======== Excerpted data
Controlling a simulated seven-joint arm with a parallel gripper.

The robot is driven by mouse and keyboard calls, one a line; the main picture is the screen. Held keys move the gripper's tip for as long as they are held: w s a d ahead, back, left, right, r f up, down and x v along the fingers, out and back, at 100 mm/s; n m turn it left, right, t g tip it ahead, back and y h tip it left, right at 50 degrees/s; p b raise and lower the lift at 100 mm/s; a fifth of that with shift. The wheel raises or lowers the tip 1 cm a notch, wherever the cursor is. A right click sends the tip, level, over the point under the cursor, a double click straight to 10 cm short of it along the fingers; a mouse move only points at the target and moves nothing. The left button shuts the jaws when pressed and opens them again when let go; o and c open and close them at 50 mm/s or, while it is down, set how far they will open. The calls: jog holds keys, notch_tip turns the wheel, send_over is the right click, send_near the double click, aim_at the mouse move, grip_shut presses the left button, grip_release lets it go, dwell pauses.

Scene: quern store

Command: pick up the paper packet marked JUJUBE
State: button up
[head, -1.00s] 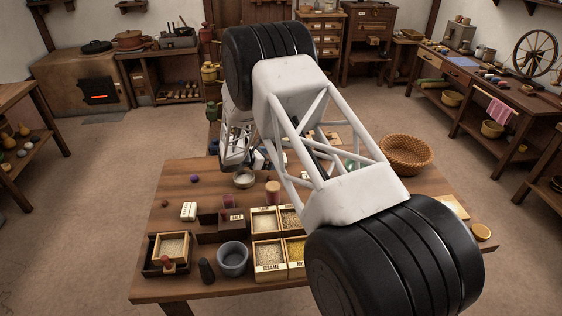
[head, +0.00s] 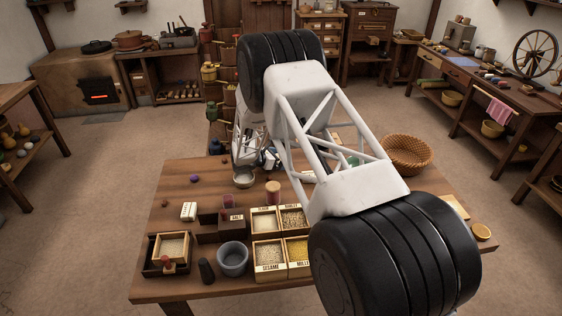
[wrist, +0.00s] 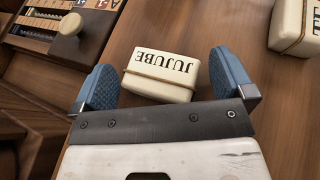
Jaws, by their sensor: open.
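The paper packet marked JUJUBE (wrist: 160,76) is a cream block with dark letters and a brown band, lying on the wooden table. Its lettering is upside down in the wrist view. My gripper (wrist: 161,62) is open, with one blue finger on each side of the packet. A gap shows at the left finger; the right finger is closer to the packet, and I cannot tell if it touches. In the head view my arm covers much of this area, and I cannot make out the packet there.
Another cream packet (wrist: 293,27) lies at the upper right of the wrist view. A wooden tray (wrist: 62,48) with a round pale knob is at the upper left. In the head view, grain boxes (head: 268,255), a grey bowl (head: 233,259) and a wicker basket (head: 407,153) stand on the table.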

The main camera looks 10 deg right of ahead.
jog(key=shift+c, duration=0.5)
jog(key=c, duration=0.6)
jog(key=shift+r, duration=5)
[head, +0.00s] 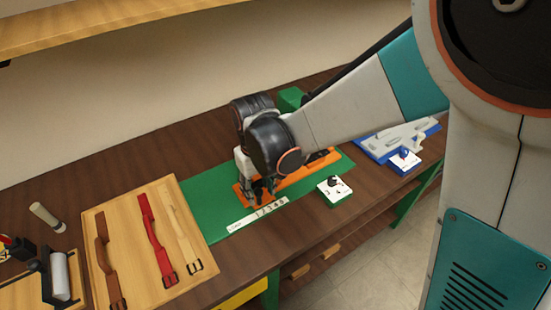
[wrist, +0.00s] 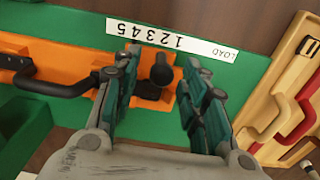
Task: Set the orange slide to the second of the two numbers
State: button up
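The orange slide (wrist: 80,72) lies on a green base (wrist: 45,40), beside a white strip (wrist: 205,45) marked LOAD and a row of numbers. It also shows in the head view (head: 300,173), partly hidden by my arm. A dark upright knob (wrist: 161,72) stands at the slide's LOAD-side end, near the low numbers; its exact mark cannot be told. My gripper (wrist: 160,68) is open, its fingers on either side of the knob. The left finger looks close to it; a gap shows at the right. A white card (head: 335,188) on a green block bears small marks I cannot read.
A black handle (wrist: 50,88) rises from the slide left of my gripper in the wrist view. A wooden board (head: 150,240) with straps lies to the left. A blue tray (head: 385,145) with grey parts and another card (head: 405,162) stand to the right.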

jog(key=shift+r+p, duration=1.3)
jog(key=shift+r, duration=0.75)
================
======== Excerpted data
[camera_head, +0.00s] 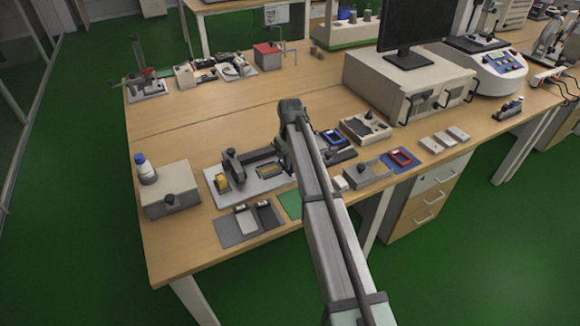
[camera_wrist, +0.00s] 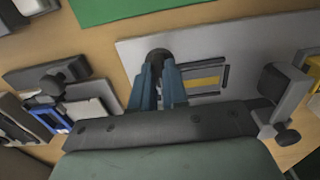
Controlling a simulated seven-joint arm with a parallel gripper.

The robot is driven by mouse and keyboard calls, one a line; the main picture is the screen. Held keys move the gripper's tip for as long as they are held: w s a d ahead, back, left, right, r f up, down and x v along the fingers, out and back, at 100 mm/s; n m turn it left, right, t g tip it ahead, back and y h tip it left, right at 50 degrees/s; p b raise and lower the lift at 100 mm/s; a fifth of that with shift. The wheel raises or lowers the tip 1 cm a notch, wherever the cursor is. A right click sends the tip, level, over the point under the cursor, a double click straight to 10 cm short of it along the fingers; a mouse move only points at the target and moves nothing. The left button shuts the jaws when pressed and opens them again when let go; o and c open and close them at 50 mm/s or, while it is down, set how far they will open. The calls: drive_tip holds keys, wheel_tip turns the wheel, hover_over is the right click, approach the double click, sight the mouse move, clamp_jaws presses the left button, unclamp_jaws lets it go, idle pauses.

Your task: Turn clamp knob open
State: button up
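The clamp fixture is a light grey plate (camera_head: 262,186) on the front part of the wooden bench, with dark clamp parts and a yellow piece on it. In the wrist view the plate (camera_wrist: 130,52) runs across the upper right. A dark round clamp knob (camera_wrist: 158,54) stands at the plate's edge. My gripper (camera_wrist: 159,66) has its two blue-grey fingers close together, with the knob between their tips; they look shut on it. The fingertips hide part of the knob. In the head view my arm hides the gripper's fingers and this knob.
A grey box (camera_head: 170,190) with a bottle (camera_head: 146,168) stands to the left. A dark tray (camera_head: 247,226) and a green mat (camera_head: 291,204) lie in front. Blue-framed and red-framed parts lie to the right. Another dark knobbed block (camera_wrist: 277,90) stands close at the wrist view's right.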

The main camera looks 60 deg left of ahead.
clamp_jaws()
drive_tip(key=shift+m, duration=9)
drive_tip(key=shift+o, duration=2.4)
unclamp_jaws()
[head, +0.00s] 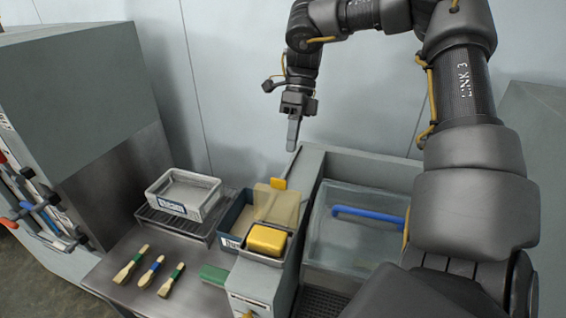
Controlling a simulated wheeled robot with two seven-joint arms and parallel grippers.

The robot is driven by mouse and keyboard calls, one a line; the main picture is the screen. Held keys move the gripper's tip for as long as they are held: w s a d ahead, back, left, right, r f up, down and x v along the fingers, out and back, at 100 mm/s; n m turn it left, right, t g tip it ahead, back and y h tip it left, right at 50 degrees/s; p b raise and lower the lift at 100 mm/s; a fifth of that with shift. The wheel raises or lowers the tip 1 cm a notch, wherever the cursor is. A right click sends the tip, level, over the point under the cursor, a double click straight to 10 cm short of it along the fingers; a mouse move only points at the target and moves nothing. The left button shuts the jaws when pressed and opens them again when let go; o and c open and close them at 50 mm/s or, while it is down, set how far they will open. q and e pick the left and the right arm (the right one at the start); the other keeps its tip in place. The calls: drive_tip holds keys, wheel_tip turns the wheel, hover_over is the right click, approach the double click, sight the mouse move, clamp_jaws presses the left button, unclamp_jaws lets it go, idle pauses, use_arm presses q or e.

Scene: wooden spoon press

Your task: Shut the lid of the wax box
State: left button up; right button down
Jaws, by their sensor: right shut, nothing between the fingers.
================
Only the lines starting at the line with "[camera_wrist, +0.00s]" and ending at the line with "Your task: Turn clamp knob open" should be printed again, exactly and with both ends kept; omit the pictures.

Response to the exercise:
[camera_wrist, +0.00s] 
Controlling a simulated seven-joint arm with a parallel gripper.

The robot is driven by mouse and keyboard calls, one a line; the main picture is the screen. Held keys move the gripper's tip for as long as they are held: w s a d ahead, back, left, right, r f up, down and x v along the fingers, out and back, at 100 mm/s; n m turn it left, right, t g tip it ahead, back and y h tip it left, right at 50 degrees/s; p b raise and lower the lift at 100 mm/s; a fifth of that with shift. The wheel raises or lowers the tip 1 cm a notch, wherever the cursor is. A right click sends the tip, level, over the point under the cursor, a double click straight to 10 cm short of it along the fingers; a mouse move only points at the target and moves nothing. The left button shuts the jaws when pressed and opens them again when let go; o and c open and close them at 50 mm/s or, while it is down, set how far they will open. The calls: drive_tip holds keys, wheel_tip turns the wheel, hover_over is the right click, approach the double click, sight the mouse move, clamp_jaws presses the left button, unclamp_jaws lets it go, idle pauses.

Your task: Turn clamp knob open

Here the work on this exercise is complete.